At least Seagate seem a bit more honest quoting .34% annual failure rate rather than some hundreds of MTBF hours ;) I can imagine 1 in 300 failing every year. I can't see the huge MTBFs as being so up front, what did they model for a million hours MTBF, powered up with no data writing?

Grant.

Reply to
Grant

These days for large (>1 TB) data bases, one should really consider some 64 bit processor and 64 bit OS and a motherboard supporting a huge amount of RAM.

In such environments, large data bases are implemented as memory mapped files, i.e. as huge (multiple TB) virtual memory arrays and let the OS virtual memory mechanism perform the initial loading of a virtual memory page from disk to RAM (and use some OS virtual memory algorithm to store the page back to permanent disk storage).
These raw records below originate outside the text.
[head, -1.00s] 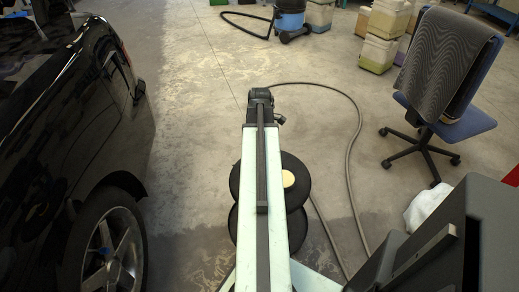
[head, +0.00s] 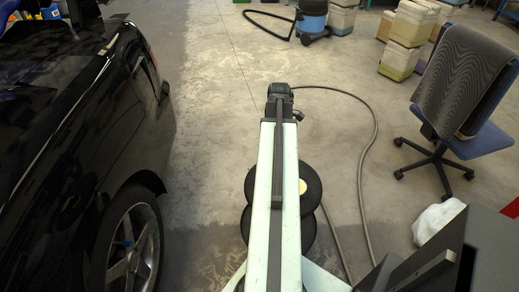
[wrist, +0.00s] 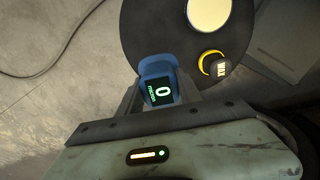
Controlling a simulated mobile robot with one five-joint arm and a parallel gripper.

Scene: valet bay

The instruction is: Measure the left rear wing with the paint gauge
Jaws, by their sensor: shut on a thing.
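The blue paint gauge (wrist: 156,68) is held in my gripper (wrist: 158,92) in the wrist view. Its lit screen faces the camera and reads 0 with small lettering beside it. The grey fingers are shut on its two sides. In the head view my arm reaches straight ahead, and neither the fingers nor the gauge can be made out. The black car (head: 85,120) stands along the left side, apart from my arm. Its wing panel (head: 112,165) curves over a spoked wheel (head: 132,250).
A round black two-tier stand (head: 312,188) is beside my arm; its top holds a pale disc (wrist: 208,12) and a wax tin (wrist: 214,65). A hose (head: 373,130) loops on the floor. An office chair (head: 465,90) stands right. Floor between car and arm is clear.

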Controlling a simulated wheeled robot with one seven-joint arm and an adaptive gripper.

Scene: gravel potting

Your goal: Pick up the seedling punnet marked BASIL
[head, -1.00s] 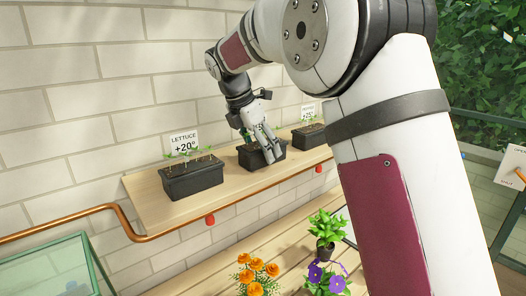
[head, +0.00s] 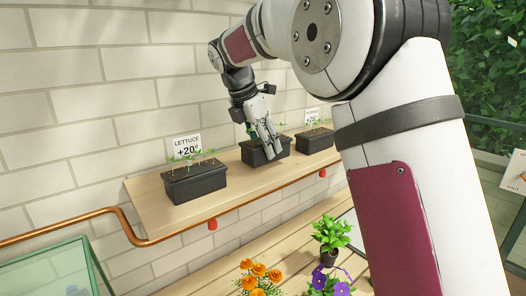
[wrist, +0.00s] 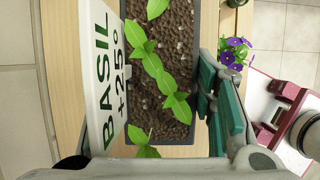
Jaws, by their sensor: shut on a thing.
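The BASIL punnet is a dark trough of brown gravelly soil with green seedlings. In the head view this punnet (head: 278,150) is in the middle of the row at the wall shelf, perhaps slightly above the board; a gap is not clear. In the wrist view the punnet (wrist: 196,60) lies below me, beside its white label (wrist: 102,75) reading BASIL +25°. My gripper (head: 264,143) is shut on the punnet from above. One green-padded finger (wrist: 222,105) shows along its right side in the wrist view; the other is mostly hidden behind the label.
The LETTUCE punnet (head: 193,186) stands left on the wooden shelf (head: 150,198), another punnet (head: 316,141) close on the right. A copper pipe (head: 150,241) runs below the shelf front. Potted flowers (head: 260,275) stand on the lower bench.

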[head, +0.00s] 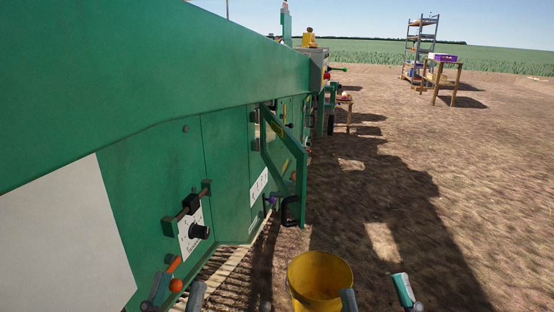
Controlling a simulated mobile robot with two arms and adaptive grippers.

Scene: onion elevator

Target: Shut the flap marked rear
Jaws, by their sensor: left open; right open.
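A green flap (299,172) stands out from the side of the long green machine (227,165), open at an angle. A black handle (290,211) is at its lower end. A white label (258,187) with dark letters shows by the flap; I cannot read it surely. My left gripper (178,292) is open at the bottom left edge, with only its fingertips showing. My right gripper (376,296) is open at the bottom, right of a yellow bucket. Both grippers look empty and are well short of the flap.
The yellow bucket (320,280) is close in front, between my grippers. A shelf rack (419,50) and a table (441,60) stand far off. Bare soil on the right is free.
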The virtual memory page loading/saving is quite effective (it has to be, if a particular OS is going to survive :-), which transparently handling (index and) data caching.

Of course relying heavily on cached data in volatile RAM will require a proper UPS (to be able to write back the cache to permanent storage) and also some kind of transaction logging with commit and rollback) in case the hardware or OS fails.

These days, there is not much point in manually trying to implement intermediate caching levels e.g. by using SSDs. Just use the OS virtual memory system.